A questo punto, per quello che ho sentito finora, mi sembra che di attenzione nell’ascoltare ciò che i bambini hanno da dire, per farci capire cosa vivono sulla propria pelle, non cene sia molta.
C’è un’altra questione importante: io, nel corso della mia attività di videoartista indipendente e outsider, mi sono accorto di due cose:
La prima è che la televisione non esiste.
Questa è una frase che uso spesso, e sono costretto a dire che la televisione non esiste, perché purtroppo si dà troppa importanza nella nostra società, nella nostra cultura, alla televisione e alle immagini televisive. Si dà un tipo di importanza che è pericolosissima, ovvero si tende a confondere l’immagine della cosa con la cosa, si pensa semplicemente che trasmettere, far vedere, rappresentare una cosa sia far vedere quella cosa, mentre invece non è così. Non so se ricordate il famoso dipinto di Magritte “Questa non è una pipa”, dove si vedeva chiaramente che il disegno di una pipa non è la pipa ma è il disegno della pipa. Saper riconoscere la differenza tra l’immagine e la cosa è una cosa fondamentale di questi tempi (scusate il bisticcio sulla parola cosa). Purtroppo invece su questo fraintendimento si basa tutto il sistema della comunicazione, sul fatto che la cosa viene confusa con l’immagine della cosa, e ci si gioca su questa confusione fino a costruire imperi di potere, imperi economici non indifferenti. E’ molto difficile per me riuscire a fare qualche discorso se non si comincia a mettere in discussione questo primo fatto.
La cosa paradossale è che, per esempio, i bambini sanno molto bene che la cosa non è l’immagine della cosa.

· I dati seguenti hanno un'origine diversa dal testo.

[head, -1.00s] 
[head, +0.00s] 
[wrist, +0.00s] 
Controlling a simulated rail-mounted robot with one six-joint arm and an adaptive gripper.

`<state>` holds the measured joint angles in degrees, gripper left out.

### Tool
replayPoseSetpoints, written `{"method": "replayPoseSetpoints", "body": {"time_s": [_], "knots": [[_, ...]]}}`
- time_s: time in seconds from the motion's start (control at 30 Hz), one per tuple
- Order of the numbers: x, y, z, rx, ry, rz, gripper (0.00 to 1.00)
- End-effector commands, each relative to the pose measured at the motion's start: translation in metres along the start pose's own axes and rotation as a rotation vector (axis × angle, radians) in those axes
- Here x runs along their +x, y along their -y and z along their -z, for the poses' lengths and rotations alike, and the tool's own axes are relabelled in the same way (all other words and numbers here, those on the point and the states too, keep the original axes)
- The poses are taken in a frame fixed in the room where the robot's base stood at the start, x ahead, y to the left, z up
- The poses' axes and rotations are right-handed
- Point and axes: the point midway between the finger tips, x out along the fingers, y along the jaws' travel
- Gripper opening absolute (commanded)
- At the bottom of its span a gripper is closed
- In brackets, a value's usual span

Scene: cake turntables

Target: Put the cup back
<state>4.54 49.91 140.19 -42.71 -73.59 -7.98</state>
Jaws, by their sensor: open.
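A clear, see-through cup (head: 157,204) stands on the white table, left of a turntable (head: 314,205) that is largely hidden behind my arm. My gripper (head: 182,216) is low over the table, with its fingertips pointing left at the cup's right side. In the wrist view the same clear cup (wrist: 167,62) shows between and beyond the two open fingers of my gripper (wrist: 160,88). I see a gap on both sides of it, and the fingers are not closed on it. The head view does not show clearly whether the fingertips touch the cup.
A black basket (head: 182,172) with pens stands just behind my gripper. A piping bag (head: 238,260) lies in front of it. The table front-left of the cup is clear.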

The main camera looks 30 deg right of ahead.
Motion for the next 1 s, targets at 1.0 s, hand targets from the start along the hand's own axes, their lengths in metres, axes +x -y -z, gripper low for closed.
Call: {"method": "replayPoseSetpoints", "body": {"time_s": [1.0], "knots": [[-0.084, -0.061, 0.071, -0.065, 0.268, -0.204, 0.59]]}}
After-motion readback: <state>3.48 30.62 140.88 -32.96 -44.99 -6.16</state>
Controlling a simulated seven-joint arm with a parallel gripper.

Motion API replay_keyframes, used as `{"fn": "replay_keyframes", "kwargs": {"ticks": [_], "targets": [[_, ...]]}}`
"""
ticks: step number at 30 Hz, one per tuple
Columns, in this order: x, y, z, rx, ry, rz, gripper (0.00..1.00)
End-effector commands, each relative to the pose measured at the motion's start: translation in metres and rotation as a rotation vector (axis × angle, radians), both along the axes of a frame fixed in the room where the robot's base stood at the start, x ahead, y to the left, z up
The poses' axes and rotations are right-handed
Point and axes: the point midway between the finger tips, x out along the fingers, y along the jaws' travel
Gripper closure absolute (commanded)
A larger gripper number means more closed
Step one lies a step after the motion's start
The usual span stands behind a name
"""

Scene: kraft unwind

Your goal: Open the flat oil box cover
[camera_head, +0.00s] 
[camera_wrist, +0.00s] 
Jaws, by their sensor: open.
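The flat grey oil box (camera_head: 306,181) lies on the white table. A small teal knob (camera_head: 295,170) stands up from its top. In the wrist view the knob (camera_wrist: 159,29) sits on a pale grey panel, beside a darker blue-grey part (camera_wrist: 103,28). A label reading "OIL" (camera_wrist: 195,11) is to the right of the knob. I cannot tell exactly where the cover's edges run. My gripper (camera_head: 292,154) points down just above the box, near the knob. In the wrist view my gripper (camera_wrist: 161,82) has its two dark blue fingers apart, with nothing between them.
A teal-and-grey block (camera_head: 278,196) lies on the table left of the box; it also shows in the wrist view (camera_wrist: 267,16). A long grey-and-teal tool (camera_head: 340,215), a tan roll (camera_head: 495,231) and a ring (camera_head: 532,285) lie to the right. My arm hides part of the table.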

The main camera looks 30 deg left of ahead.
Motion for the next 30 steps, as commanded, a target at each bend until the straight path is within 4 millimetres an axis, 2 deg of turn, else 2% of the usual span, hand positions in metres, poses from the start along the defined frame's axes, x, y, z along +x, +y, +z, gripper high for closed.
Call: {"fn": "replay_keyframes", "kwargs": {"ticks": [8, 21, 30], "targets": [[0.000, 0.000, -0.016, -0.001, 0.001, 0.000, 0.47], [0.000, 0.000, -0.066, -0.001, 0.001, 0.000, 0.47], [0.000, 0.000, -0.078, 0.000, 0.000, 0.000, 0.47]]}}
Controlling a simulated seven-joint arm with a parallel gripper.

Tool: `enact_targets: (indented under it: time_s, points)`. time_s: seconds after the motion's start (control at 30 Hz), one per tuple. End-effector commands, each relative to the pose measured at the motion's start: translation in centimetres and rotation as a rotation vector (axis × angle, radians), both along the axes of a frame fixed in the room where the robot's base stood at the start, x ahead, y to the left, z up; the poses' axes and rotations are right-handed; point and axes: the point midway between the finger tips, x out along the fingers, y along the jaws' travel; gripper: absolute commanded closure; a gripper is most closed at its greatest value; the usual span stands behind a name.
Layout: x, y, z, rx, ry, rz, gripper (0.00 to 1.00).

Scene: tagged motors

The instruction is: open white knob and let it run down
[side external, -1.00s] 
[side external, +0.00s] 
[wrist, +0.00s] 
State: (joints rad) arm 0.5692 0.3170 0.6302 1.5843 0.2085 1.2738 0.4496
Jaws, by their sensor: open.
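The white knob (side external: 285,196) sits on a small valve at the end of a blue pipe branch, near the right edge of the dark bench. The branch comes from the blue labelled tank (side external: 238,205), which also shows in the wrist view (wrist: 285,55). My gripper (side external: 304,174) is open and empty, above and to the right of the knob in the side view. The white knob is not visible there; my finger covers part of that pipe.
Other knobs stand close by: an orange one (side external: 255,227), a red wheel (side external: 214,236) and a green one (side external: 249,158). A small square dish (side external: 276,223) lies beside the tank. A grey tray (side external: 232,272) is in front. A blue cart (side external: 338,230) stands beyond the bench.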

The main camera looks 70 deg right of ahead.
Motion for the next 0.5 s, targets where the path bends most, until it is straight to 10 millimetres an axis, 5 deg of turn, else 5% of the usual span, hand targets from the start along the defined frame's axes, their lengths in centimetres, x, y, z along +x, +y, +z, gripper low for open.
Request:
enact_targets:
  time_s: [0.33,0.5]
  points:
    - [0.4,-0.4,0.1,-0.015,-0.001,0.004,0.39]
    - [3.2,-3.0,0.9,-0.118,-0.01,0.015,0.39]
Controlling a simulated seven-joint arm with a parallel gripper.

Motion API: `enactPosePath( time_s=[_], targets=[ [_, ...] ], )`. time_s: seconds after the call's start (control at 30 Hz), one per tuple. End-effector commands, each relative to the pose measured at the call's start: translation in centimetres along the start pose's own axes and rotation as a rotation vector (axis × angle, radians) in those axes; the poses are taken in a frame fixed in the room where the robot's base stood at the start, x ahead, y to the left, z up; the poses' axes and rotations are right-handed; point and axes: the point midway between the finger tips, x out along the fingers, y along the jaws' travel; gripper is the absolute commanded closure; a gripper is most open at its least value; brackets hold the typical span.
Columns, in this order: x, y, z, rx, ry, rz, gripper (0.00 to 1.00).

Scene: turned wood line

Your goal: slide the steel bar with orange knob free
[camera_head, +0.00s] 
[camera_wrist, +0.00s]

I bambini sono un problema per gli adulti. É un po', perdonatemi la battuta, come la marijuana. La marijuana è un problema per chi non la fuma (ne ha il terrore) chi la fuma sa benissimo che non è un problema. E i bambini sono lo stesso problema, è lo stesso punto, sono un problema per gli adulti perché mettono continuamente in crisi la visione del mondo organizzato dagli adulti. Rispetto anche al rapporto tra immagine e realtà, i bambini lo conoscono abbastanza bene, hanno veramente gli strumenti di partenza per rendersi conto che la televisione non è la realtà, e sanno giocarci sullo scarto tra televisione e realtà. Faccio un esempio. Io tra le varie attività animo, in tempo reale, un personaggio virtuale con un Cyberglove. Cosa succede? Il personaggio appare in video e parla con le persone che stanno di fronte allo schermo, gli adulti pensano inizialmente di parlare con un computer, poi man mano che il discorso va avanti si accorgono che non è un computer che parla ma una persona che usa l’immagine del computer per parlare con loro. Gli adulti quando si accorgono di questo si “smarronano”, dicono “Ah, che schifo! Pensavo di parlare con un computer invece parlo con una persona”. Per i bambini invece, quando si accorgono di questo, non è una delusione (anche se c’è un attimo di delusione comunque non è annichilente) imparano subito come rapportarsi a questa situazione, pensano “Benissimo, c’è una persona dietro, ok! è un’occasione in più”. Cominciano a parlare con il personaggio e se sentono qualcosa che non gli piace vengono dove sono io, perché mi metto sempre in una posizione raggiungibilissima dallo spettatore, e mi dicono “Oh, la vogliamo smettere. Questo personaggio mi deve rispondere così, così e cosà. Lo facciamo?”. Tornano davanti e ricominciano a giocare, a giocare molto seriamente, con la coscienza dello scarto tra l’immagine e la “realtà che ci sta dietro”. Ecco questo è un aspetto del problema: non riuscire, come adulti, a capire la possibilità e la valenza del giocare lo scarto tra immagine e realtà, prendiamo tutto molto seriamente, dimenticandoci delle possibilità offerte dal giocare.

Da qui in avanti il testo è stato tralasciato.